The entire English dictionary (being very generous on what a "word" is) is aroun...

Banana699 · on May 21, 2022

The vast majority of text objects anybody generates won't exceed 4MB though. 4MB is 4 million ascii/utf8 characters, if we assume a typical word in English is 4 characters for simplicity, that's 1 million words without spaces. A quick Google search for "Novel that is 1 million words" yields the fact that this is twice the word count of Lord of the Ring and the word count of the first 3 A Song of Ice and Fire (Game of Thrones) books. Accounting for whitespace, longer common words, and inefficient encoding schemes would bring that overestimate down to, what, 150K words? a 300-page or 600-page book (depending on the spacing) according to Google, still massive.

I see it only working where there's massive pooling, like you say. An OS or a tool provides a known dictionary service and you call into it with a text string and get back an array of indices that you can then decode with another call. That amortizes the dictionary cost among all possible uses of the service, which is a lot if it's a standard well-known service.
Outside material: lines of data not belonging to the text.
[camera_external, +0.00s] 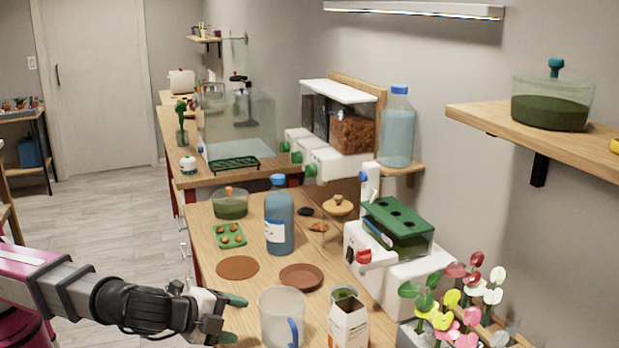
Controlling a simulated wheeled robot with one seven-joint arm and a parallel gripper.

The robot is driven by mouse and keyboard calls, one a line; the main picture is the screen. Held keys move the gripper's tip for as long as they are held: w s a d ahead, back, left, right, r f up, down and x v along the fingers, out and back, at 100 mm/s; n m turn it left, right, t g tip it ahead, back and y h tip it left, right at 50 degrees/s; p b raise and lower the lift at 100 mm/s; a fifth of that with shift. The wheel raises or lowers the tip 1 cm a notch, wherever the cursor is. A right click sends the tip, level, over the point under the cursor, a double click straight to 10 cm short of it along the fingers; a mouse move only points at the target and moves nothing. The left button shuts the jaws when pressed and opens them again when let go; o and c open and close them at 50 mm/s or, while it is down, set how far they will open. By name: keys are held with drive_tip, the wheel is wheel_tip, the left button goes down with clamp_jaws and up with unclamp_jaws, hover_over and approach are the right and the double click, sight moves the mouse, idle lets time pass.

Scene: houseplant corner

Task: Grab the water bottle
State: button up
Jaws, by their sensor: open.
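A blue water bottle (279,226) with a blue cap and a white label stands upright on the wooden counter. A second, larger pale blue bottle (397,130) with a blue cap stands on a small wall shelf behind it to the right. My gripper (233,318) is at the near left edge of the counter, with its green-tipped fingers apart and nothing between them. It is in front of the blue bottle, lower in the picture, and does not touch it. The base of the blue bottle is in plain view.
A clear pitcher (281,319) with a blue handle stands just right of my gripper. A carton (348,325) is beside it. Brown discs (301,277) lie before the bottle. A green tray (229,236) and bowl (230,205) are left of it. A white device (399,270) stands right.

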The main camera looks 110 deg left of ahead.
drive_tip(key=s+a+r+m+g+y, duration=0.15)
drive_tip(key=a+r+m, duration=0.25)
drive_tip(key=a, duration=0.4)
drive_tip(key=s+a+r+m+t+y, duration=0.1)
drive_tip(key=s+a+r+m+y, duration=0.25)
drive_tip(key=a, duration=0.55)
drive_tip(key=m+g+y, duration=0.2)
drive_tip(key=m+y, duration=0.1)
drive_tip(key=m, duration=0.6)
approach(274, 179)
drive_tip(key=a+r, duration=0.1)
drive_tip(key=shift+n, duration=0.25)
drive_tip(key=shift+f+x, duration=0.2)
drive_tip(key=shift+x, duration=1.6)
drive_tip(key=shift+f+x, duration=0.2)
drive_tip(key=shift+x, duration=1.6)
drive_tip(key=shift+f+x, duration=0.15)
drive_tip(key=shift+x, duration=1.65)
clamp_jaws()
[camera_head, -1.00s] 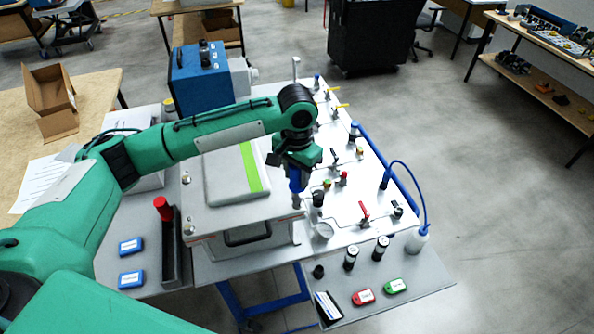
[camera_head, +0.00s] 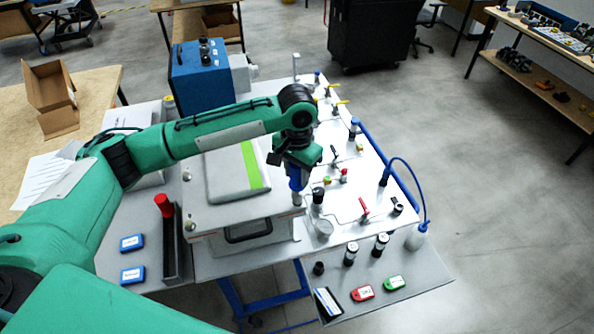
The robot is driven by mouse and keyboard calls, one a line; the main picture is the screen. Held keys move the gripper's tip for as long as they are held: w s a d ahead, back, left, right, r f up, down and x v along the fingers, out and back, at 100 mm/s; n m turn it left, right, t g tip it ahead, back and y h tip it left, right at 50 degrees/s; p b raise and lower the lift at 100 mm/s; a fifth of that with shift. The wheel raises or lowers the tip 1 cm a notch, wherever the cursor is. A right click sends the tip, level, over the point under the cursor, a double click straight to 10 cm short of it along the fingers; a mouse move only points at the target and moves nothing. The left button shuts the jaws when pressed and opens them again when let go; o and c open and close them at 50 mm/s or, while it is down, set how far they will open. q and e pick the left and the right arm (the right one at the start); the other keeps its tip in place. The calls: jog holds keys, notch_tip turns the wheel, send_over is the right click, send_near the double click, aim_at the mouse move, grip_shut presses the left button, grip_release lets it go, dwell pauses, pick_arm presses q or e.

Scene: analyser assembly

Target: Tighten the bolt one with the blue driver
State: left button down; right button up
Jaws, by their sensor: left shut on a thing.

Another scenario is perhaps in a database\cloud storage\social media, any single text object might be small but the total text they store overall is massive.

MereInterest · on May 21, 2022

Except that the corpus doesn't need to be stored as part of the compressed message, and can be considered part of the compression algorithm. It increases the size of the decoder by ~4MB, but doesn't increase the size of each message.